Copy each line that holds "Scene".
╭─ Data lines
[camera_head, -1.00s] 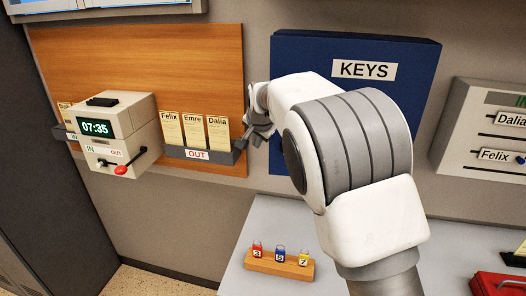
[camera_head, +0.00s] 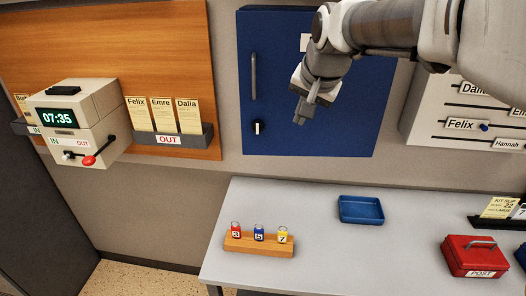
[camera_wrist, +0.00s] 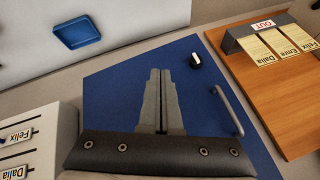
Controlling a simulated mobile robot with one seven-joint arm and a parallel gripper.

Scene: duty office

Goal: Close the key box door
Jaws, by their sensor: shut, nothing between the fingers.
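The key box door (camera_head: 277,105) is a dark blue panel on the back wall, lying flat across the box front as far as I can see. It has a grey vertical handle (camera_head: 253,75) on its left side and a black-and-white knob (camera_head: 257,127) below. My arm covers most of its white label. My gripper (camera_head: 300,121) is shut and empty in front of the door, right of the knob. In the wrist view my gripper (camera_wrist: 160,75) points along the blue door (camera_wrist: 110,95), with the knob (camera_wrist: 196,60) and handle (camera_wrist: 229,111) to its right.
A time clock (camera_head: 76,119) and card rack (camera_head: 181,139) are left of the box. A name board (camera_head: 470,120) is to the right.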

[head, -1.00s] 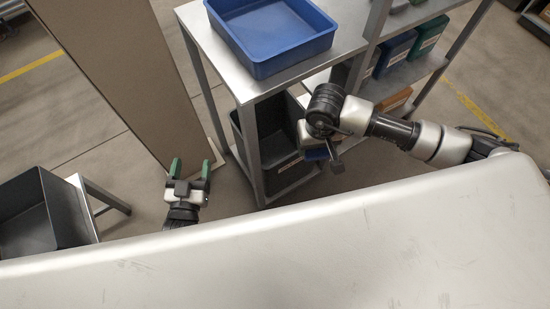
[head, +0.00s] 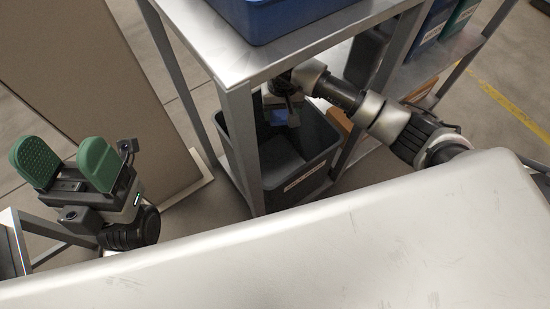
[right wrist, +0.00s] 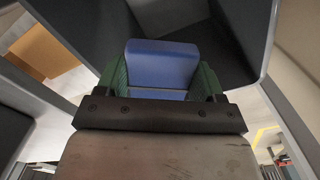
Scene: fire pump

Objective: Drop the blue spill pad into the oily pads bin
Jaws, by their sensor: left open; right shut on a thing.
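The blue spill pad (right wrist: 161,65) is held between the green fingers of my right gripper (right wrist: 160,80) in the right wrist view. In the head view a small blue patch of the pad (head: 278,117) shows under my right wrist, within the outline of a dark grey bin (head: 290,160) on the low shelf. The bin has a pale label, too small to read. I cannot tell whether the pad is above or below the rim. The bin's dark inside (right wrist: 222,35) lies beyond the pad. My left gripper (head: 66,160) is open and empty at the left.
A metal shelf top (head: 225,50) with a blue tray (head: 275,15) sits over the bin, and a shelf post (head: 243,145) stands in front of it. More bins stand at the upper right. A tall beige panel (head: 90,70) rises behind my left gripper.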

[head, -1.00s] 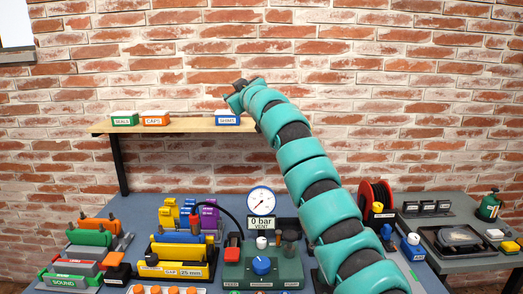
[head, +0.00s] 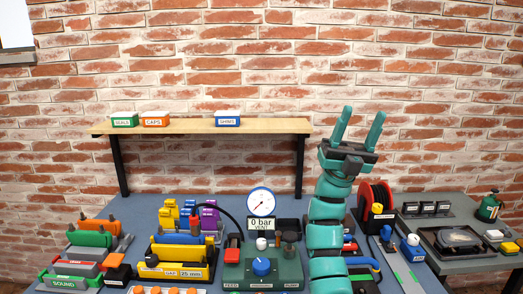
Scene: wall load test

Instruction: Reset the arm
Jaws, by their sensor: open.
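My teal gripper (head: 358,130) is raised in front of the brick wall, right of the wooden shelf. Its two fingers point up and stand apart, with nothing between them. My teal arm (head: 328,210) rises nearly upright from the bottom of the view, in front of the right part of the bench. It hides part of the bench top behind it.
The shelf (head: 270,126) holds a green box (head: 125,120), an orange box (head: 156,119) and a blue box (head: 227,119). A gauge (head: 261,202) reading 0 bar stands left of the arm. A red reel (head: 377,200) is close on its right. The wall above is clear.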

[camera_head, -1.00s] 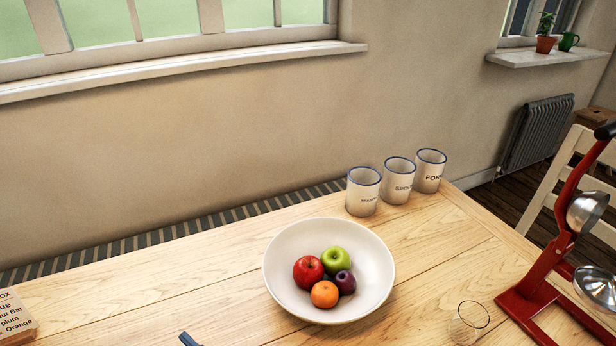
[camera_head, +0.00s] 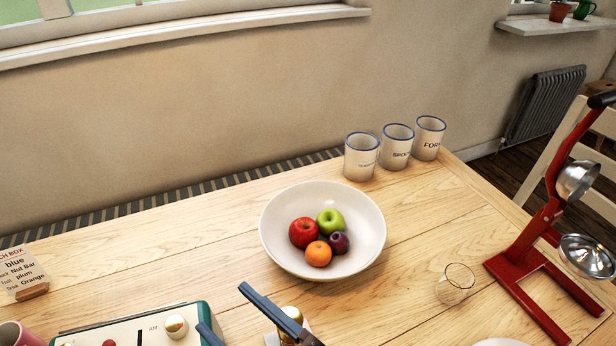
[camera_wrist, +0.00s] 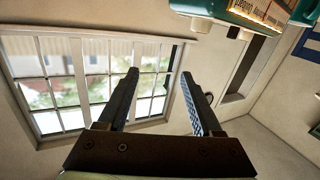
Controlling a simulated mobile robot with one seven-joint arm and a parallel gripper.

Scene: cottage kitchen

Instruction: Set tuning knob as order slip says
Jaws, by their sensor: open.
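A teal and cream radio (camera_head: 140,322) stands at the bottom left of the head view, cut off by the lower edge. Its front shows "AM", a cream knob (camera_head: 176,322) and a red knob (camera_head: 108,343). I cannot tell which is the tuning knob or how it is set. My gripper (camera_head: 222,308) is open and empty, just right of the radio and apart from the cream knob. The wrist view shows the open fingers (camera_wrist: 160,74) and part of a teal body with a lit dial (camera_wrist: 264,12) at upper right. No slip marked as the order slip is readable.
A lunch box card (camera_head: 22,274) stands at left. A gold-topped object (camera_head: 291,314) is partly behind a finger. A fruit bowl (camera_head: 370,225), labelled cups (camera_head: 397,148), a glass (camera_head: 450,290) and a red metal stand (camera_head: 530,300) occupy the table. Bare wood lies left of the bowl.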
╰─
### Output for this task
Scene: duty office
Scene: fire pump
Scene: wall load test
Scene: cottage kitchen

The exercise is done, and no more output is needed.